Ante este tipo de pretensiones los ciudadanos de la Comunitat Valenciana tenemos el derecho y el deber de discutir y establecer nuestra propia posición. De hacerlo sin renuncias, pero con el diálogo, el conocimiento, el sentido común, la templanza y la prudencia como ingredientes de nuestra interacción interna y externa: como exponentes de la mejor forma de ser y abordar los problemas y sus soluciones.
Nuestros puntos de vista merecen situarse en esa alternativa constructiva que se eleva frente al rumor de la tragedia, el ruido estridente y las hipérboles de orden galáctico. Quizás sean directamente descartados por quienes desechan todo aquello que no confirma sus prejuicios; pero sabemos que la Comunitat Valenciana ha trazado una productiva senda mostrando la superioridad de las buenas ideas: acumulado argumentos que ya no pueden obviarse por más que, en algunos momentos, hubiera quien tratara de menoscabar su solidez o alterar su coherencia. Lo hemos hecho con la financiación autonómica. Con el Corredor Mediterráneo. Planteando opciones para un federalismo que supere las limitaciones e insuficiencias del Estado Autonómico. Mostrando modelos de buenas prácticas en las políticas de apoyo a la innovación y las pymes, entre otros campos. Aprendiendo que la fuerza de una gota no reside en su peso bruto sino en su reiteración e insistencia; y ha sido así como, gota a gota, las ideas, -nuestras ideas-, han penetrado en el granítico muro de la burocracia del Estado, en las agendas políticas e, incluso, aunque con más racanería que otra cosa, en las rutinas de los medios de comunicación abonados al centralismo. Lo hemos hecho con sensatez, sin estridencias inoportunas, con palabras bien fundamentadas.

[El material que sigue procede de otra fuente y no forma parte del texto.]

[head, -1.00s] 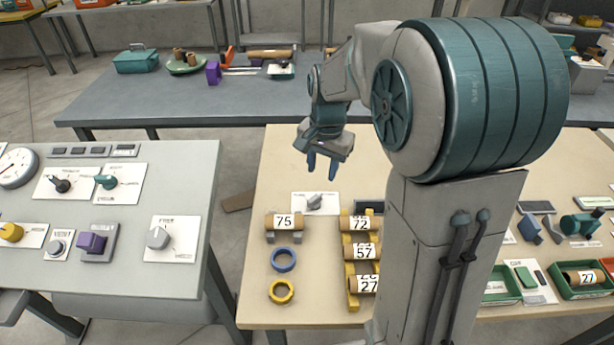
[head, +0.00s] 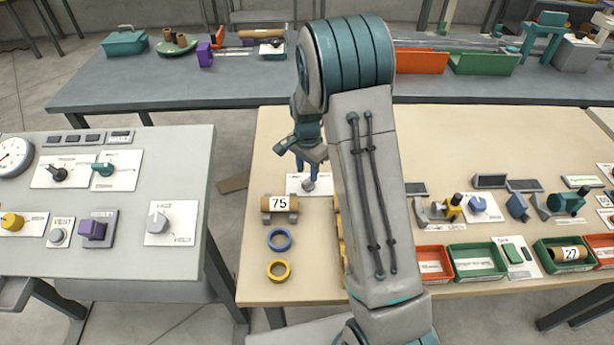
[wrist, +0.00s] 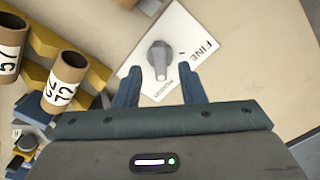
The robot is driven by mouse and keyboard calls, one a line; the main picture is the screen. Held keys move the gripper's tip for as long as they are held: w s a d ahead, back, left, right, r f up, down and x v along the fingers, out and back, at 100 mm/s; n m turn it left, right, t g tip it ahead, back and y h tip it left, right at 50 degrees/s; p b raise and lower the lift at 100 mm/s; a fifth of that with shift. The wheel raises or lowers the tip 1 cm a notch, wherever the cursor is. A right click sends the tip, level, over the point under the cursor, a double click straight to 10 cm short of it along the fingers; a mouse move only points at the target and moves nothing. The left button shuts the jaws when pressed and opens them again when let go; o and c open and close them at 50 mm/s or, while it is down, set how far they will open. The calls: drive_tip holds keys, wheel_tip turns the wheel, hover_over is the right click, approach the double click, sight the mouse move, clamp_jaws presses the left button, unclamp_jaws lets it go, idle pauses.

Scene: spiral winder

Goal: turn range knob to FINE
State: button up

En el país de los valencianos, y en aquel donde deseamos que avance la presencia y reconocimiento de lo valenciano como parte fundamental de la España plural, esas son las herramientas deseables para la mejor discusión. Reglas para seguir construyendo ideas de convivencia, de una mejor convivencia. Pensando despacio, conteniendo la exaltación y el desasosiego. Arrinconando el odio. Con más flema y menos flama, porque sólo los inseguros, los negadores del diferente, los simplistas y los beneficiarios tradicionales del statu quo pueden contener en su imaginación que este país se disuelve: ¡vaya confianza más ridícula que les merece la patria!